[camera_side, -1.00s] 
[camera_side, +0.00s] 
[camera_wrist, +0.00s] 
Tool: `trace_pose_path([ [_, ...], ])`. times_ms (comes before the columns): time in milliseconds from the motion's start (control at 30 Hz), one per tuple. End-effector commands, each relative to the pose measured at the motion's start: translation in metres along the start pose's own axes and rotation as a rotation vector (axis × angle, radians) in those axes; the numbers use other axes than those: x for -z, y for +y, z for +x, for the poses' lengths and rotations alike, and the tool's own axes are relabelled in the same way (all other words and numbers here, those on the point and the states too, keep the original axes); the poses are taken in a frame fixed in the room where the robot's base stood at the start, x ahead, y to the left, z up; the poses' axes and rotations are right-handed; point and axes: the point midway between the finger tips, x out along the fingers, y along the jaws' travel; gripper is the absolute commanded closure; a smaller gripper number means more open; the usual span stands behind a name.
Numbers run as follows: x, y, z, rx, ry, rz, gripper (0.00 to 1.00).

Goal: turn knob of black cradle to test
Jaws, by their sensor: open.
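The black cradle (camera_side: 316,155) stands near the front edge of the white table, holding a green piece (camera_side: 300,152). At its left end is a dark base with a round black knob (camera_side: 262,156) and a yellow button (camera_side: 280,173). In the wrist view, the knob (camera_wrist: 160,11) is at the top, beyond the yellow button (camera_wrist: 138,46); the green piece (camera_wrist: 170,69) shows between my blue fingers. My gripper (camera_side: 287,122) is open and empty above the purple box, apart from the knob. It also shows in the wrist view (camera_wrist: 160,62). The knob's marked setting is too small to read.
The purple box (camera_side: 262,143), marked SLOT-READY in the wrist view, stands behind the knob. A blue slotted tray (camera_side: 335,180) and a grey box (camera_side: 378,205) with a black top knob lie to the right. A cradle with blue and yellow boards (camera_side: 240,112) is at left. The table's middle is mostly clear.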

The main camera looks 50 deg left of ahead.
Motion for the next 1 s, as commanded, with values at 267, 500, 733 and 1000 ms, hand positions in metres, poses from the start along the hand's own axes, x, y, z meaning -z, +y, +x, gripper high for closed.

* THE PROBLEM: Find the lines above holding the word "axes" and show them.

* TASK RESULT:
Tool: `trace_pose_path([ [_, ...], ])`. times_ms (comes before the columns): time in milliseconds from the motion's start (control at 30 Hz), one per tuple. End-effector commands, each relative to the pose measured at the motion's start: translation in metres along the start pose's own axes and rotation as a rotation vector (axis × angle, radians) in those axes; the numbers use other axes than those: x for -z, y for +y, z for +x, for the poses' lengths and rotations alike, and the tool's own axes are relabelled in the same way (all other words and numbers here, those on the point and the states too, keep the original axes); the poses are taken in a frame fixed in the room where the robot's base stood at the start, x ahead, y to the left, z up; the poses' axes and rotations are right-handed; point and axes: the point midway between the finger tips, x out along the fingers, y along the jaws' travel; gripper is the absolute commanded closure; a smaller gripper number means more open; the usual span stands behind a name.
Motion for the next 1 s, as commanded, with values at 267, 500, 733 and 1000 ms, hand positions in metres, poses from the start along the hand's own axes, x, y, z meaning -z, +y, +x, gripper high for closed.

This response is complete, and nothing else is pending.